Offline Oracle-Efficient Learning for Contextual MDPs via Layerwise Exploration-Exploitation Tradeoff
Jian Qian, Haichen Hu, David Simchi-Levi
TL;DR
This work establishes a principled reduction from stochastic Contextual MDPs to offline density estimation under realizability, enabling oracle-efficient learning of CMDPs. The proposed LOLIPOP algorithm introduces layerwise exploration-exploitation via a policy cover and trusted occupancy measures, achieving near-optimal regret with only $O(H\log T)$ or $O(H\log\log T)$ offline-density-estimation calls. It generalizes to reward-free reinforcement learning for CMDPs, delivering near-optimal sample complexity with limited oracle interactions. The framework hinges on carefully designed components (IGW policy covers, trusted transitions, and offline-DE guarantees) to bridge CMDPs with offline estimation, offering practical efficiency and broad applicability. Overall, the paper broadens the frontier of offline-oracle-efficient learning for sequential decision problems with contexts, advancing beyond contextual bandits to general CMDPs.
Abstract
Motivated by the recent discovery of a statistical and computational reduction from contextual bandits to offline regression (Simchi-Levi and Xu, 2021), we address the general (stochastic) Contextual Markov Decision Process (CMDP) problem with horizon H (as known as CMDP with H layers).
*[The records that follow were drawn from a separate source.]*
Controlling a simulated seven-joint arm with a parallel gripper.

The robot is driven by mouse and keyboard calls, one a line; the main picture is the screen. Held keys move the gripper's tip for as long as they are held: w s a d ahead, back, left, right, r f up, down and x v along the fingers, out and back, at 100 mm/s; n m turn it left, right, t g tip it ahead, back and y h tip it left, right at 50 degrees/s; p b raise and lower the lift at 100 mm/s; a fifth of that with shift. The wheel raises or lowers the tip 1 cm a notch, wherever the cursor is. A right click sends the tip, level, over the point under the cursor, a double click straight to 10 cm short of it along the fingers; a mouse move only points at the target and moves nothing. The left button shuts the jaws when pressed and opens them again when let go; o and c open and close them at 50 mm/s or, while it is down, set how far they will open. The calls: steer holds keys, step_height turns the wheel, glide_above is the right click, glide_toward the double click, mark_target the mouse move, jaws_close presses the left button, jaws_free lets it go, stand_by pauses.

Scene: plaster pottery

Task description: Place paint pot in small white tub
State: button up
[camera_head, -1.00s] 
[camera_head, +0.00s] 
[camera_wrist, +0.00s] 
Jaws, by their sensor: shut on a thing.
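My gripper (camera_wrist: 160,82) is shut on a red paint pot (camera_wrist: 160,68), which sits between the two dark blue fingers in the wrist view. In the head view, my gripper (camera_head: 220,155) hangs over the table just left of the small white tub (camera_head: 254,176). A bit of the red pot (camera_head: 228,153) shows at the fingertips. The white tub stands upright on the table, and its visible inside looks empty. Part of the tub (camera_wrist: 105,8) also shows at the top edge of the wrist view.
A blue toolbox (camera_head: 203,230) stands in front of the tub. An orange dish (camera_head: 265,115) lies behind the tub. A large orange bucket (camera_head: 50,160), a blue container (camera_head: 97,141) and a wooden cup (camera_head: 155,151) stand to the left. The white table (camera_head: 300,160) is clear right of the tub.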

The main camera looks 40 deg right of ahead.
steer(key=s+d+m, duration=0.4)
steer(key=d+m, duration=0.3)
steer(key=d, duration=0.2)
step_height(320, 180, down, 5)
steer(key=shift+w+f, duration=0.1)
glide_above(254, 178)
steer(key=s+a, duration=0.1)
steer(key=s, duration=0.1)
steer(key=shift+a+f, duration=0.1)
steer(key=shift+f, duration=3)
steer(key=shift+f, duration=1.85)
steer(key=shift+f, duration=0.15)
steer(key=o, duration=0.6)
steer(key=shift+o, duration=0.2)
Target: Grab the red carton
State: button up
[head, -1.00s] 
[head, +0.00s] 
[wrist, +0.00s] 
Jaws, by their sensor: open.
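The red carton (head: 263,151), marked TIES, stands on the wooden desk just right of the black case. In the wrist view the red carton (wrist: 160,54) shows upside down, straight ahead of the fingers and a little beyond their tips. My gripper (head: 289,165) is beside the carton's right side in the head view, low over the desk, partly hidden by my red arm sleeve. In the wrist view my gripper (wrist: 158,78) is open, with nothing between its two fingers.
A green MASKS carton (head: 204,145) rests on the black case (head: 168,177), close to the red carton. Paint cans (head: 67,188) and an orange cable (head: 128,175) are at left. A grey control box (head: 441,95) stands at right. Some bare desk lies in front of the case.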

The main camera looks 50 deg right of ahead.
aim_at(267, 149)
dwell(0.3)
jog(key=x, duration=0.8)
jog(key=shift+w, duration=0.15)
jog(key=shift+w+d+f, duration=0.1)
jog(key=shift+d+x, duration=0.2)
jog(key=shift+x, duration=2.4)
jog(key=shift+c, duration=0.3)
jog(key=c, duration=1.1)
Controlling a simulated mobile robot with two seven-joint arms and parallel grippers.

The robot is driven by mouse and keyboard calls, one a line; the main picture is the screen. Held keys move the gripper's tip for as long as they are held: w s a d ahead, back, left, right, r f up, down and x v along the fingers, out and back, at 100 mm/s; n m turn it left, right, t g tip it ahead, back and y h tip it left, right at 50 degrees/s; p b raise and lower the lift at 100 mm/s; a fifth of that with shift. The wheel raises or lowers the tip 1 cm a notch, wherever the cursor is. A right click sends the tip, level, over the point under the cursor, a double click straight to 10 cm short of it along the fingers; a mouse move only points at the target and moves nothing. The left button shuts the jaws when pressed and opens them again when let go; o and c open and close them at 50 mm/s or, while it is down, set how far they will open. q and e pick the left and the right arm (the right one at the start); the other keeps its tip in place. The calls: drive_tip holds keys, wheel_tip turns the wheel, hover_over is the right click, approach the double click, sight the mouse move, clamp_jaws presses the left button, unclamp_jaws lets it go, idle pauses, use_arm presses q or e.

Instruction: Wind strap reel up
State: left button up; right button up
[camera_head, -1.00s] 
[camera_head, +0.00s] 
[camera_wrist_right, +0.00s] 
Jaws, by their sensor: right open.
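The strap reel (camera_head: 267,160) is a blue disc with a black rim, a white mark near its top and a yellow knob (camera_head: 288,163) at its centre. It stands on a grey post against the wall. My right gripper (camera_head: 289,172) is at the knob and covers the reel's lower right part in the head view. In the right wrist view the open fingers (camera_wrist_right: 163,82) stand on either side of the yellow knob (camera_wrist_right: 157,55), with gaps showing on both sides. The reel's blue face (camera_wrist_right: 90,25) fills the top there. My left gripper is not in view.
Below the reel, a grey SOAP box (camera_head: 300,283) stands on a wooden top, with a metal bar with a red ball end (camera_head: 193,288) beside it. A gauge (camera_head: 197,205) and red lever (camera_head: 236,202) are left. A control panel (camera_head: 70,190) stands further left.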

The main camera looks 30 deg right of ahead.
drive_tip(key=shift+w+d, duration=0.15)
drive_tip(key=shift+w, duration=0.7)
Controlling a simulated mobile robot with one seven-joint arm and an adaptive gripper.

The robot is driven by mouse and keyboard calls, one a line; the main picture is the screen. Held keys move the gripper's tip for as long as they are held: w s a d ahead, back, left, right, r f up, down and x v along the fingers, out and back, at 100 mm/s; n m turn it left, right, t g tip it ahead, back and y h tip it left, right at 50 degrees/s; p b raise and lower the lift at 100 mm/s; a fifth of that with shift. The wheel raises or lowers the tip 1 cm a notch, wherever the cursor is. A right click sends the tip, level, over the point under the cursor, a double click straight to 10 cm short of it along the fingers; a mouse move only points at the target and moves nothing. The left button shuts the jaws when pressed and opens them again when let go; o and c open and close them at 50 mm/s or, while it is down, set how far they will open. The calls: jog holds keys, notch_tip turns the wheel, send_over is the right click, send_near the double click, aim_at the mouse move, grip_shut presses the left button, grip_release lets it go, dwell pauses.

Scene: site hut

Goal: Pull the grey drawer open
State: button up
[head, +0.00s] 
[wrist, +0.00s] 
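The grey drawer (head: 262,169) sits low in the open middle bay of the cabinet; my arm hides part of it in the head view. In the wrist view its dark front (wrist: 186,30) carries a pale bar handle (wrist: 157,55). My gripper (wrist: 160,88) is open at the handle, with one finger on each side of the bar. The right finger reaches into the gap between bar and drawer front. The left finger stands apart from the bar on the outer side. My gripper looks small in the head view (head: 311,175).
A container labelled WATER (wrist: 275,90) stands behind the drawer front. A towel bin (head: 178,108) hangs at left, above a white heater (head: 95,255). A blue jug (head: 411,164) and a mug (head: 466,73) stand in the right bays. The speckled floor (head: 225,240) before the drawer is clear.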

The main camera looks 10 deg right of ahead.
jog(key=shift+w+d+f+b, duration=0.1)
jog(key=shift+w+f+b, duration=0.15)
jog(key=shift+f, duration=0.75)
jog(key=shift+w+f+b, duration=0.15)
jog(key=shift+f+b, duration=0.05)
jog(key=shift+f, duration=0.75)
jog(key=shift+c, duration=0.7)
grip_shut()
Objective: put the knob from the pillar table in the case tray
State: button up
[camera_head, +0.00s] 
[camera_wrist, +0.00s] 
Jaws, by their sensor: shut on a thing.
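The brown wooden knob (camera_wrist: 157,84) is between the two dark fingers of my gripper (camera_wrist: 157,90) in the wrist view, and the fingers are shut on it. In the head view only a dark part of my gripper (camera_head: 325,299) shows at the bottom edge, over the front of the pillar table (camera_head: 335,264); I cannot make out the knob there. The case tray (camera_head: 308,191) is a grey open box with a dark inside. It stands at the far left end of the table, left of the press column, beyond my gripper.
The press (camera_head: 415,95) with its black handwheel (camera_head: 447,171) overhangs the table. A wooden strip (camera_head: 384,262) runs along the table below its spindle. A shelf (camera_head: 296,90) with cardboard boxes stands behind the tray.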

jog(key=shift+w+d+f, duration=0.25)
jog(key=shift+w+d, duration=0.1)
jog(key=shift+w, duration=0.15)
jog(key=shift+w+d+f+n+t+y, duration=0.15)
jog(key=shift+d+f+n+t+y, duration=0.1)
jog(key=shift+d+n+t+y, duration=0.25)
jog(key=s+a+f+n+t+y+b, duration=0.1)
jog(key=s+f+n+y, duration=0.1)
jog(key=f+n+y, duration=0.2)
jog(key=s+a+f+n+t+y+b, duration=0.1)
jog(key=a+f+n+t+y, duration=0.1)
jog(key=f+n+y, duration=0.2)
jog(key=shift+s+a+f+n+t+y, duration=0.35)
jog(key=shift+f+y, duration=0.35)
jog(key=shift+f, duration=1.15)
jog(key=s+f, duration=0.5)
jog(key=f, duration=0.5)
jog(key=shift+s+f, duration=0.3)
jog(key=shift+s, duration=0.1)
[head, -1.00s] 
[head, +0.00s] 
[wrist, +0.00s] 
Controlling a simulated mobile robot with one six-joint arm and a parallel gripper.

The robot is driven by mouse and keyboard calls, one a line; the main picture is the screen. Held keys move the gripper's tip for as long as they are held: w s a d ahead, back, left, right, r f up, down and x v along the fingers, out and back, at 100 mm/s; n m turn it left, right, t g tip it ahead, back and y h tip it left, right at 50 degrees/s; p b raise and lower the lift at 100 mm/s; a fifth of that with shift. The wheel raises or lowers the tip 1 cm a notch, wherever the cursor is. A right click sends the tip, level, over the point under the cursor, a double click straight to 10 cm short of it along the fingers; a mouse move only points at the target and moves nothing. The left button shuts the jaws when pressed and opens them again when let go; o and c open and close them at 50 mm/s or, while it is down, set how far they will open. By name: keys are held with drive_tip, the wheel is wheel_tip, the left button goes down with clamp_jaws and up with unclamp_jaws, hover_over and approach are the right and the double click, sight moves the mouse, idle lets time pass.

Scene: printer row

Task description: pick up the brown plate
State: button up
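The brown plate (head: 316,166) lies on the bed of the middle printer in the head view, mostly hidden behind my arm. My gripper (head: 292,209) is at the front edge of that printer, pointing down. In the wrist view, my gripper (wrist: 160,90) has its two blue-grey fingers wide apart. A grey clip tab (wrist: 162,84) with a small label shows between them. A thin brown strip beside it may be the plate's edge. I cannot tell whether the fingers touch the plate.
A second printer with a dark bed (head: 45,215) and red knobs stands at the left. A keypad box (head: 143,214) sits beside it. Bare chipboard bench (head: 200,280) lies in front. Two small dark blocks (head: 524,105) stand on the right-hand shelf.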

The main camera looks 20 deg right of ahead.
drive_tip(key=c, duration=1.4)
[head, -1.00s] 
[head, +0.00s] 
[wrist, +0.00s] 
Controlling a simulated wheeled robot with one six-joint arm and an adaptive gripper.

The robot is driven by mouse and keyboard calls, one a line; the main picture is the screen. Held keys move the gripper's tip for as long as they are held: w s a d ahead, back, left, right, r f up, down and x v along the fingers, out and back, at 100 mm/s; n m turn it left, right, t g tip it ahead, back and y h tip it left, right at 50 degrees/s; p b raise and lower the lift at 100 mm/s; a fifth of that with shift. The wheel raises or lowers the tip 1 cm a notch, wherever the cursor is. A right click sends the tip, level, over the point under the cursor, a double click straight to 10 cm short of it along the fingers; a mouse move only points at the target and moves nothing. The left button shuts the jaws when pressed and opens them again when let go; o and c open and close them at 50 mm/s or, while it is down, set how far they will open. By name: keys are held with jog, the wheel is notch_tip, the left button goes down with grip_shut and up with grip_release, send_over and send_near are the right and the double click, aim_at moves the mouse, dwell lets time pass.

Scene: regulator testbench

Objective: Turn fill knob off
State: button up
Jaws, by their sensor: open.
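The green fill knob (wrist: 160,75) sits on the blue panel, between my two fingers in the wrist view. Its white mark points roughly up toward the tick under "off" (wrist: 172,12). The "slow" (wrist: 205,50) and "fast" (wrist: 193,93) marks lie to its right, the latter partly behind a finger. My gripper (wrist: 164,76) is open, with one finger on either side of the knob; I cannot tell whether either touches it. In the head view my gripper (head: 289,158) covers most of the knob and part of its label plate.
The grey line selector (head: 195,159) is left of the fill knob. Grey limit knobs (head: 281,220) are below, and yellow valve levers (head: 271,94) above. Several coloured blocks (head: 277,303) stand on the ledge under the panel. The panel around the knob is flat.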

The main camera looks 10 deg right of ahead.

In this paper, we introduce a reduction from CMDPs to offline density estimation under the realizability assumption, i.e., a model class M containing the true underlying CMDP is provided in advance. We develop an efficient, statistically near-optimal algorithm requiring only O(HlogT) calls to an offline density estimation algorithm (or oracle) across all T rounds of interaction. This number can be further reduced to O(HloglogT) if T is known in advance. Our results mark the first efficient and near-optimal reduction from CMDPs to offline density estimation without imposing any structural assumptions on the model class. A notable feature of our algorithm is the design of a layerwise exploration-exploitation tradeoff tailored to address the layerwise structure of CMDPs. Additionally, our algorithm is versatile and applicable to pure exploration tasks in reward-free reinforcement learning.